Bavaria's Prime Minister Horst Seehofer sharply criticized Austria for its lack of co-ordination allowing thousands of asylum seekers every day to flood over the border into the state, which has borne the brunt of the refugee crisis. Seehofer has been critical of Merkel's 'open doors' policy, which has led to hundreds of thousands moving across into Europe fleeing war zones in Syria, Afghanistan and Iraq.
As he called on Merkel to tackle the Austrian government head-on, Seehofer said:
"Austria's behavior is straining neighborly relations."
Seehofer also called for the unco-ordinated wave of refugees on the so-called Western Balkan route to be terminated immediately:
"She [Merkel] met with Austrian Chancellor Werner Faymann on September 4, to discuss the policy of open borders. It can and must end with the Chancellor."
Seehofer noted that Merkel set a deadline of November 1 for Berlin to take control of the border issue with Vienna, otherwise "we need to consider what options we have."
"We were not prepared for it," said a spokesman for the police. He said they had no warning from the Austrian authorities. The refugees were believed to have been taken by bus to the German border.

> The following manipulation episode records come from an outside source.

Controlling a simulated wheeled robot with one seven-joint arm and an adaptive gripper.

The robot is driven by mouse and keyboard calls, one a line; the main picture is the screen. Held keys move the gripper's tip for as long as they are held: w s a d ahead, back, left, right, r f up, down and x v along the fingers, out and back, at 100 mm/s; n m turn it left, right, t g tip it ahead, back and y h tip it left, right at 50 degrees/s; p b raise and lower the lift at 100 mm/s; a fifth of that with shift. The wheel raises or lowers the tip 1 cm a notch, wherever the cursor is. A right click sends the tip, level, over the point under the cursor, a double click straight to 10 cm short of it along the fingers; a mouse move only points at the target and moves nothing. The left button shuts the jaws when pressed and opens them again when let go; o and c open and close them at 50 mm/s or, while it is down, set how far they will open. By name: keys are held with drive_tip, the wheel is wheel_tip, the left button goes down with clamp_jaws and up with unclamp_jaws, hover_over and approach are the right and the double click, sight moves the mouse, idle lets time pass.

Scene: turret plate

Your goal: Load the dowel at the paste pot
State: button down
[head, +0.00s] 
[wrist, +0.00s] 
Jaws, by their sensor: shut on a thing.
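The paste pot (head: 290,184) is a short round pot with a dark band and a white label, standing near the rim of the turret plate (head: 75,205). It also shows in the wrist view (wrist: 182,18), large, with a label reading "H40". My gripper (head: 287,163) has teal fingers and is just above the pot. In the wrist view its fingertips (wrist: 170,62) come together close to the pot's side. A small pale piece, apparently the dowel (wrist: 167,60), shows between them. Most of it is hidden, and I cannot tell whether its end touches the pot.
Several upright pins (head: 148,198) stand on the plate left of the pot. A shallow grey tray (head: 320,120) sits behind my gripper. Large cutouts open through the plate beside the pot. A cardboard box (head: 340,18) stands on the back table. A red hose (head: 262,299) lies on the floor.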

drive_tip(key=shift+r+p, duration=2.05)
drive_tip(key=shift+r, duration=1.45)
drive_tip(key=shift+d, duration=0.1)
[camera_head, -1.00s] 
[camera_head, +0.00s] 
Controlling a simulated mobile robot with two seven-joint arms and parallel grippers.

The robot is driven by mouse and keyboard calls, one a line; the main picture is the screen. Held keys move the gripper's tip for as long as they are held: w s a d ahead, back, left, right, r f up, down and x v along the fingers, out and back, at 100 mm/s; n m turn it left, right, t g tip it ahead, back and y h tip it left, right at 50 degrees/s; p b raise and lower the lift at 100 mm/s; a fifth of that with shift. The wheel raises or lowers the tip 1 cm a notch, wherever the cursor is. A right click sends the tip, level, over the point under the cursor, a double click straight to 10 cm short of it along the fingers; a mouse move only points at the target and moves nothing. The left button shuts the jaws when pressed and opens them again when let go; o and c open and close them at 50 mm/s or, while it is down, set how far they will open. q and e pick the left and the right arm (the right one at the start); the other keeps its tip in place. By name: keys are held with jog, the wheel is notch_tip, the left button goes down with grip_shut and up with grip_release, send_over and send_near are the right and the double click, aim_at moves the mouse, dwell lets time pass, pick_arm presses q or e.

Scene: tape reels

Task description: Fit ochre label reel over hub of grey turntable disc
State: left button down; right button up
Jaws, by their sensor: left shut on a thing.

The President of the District Councils, Reinhard Sager warned that there was a limit on the number of people they could deal with and that the system was close to collapse. "We can no longer bear it," Sager told Ruhr Nachrichten.
Steven Woolfe, British anti-Europe party UKIP's Migration Spokesman said:
"Germany's Chancellor Angela Merkel's perceived opened-ended welcome to all migrants is a colossal, historic mistake for the European Union. It's political folly on a grand scale."
"Her decision sent a powerful message to migrants, whether Refugee or Economic, that irrespective of international law, Germany was now a viable destination to go. Any basic research on what tools migrants use to navigate their way from safe havens in Turkey and Jordan shows that social media, amplified by word of mouth communication, plays a huge part in both the decision whether to migrate and a migrant's destination of choice. This increases the speed and numbers of those wishing to leave the safe havens where many currently reside," he told UKIP members in the north of England.
Merkel's offer to take in over 800,000 refugees by the end of 2015 and to breach the Schengen and Dublin Agreements on a borderless Europe and asylum policy has thrown it onto a collision path with its fellow European countries. Schengen calls for a borderless Europe, while the Dublin rules say asylum seekers must be processed in the country of landing.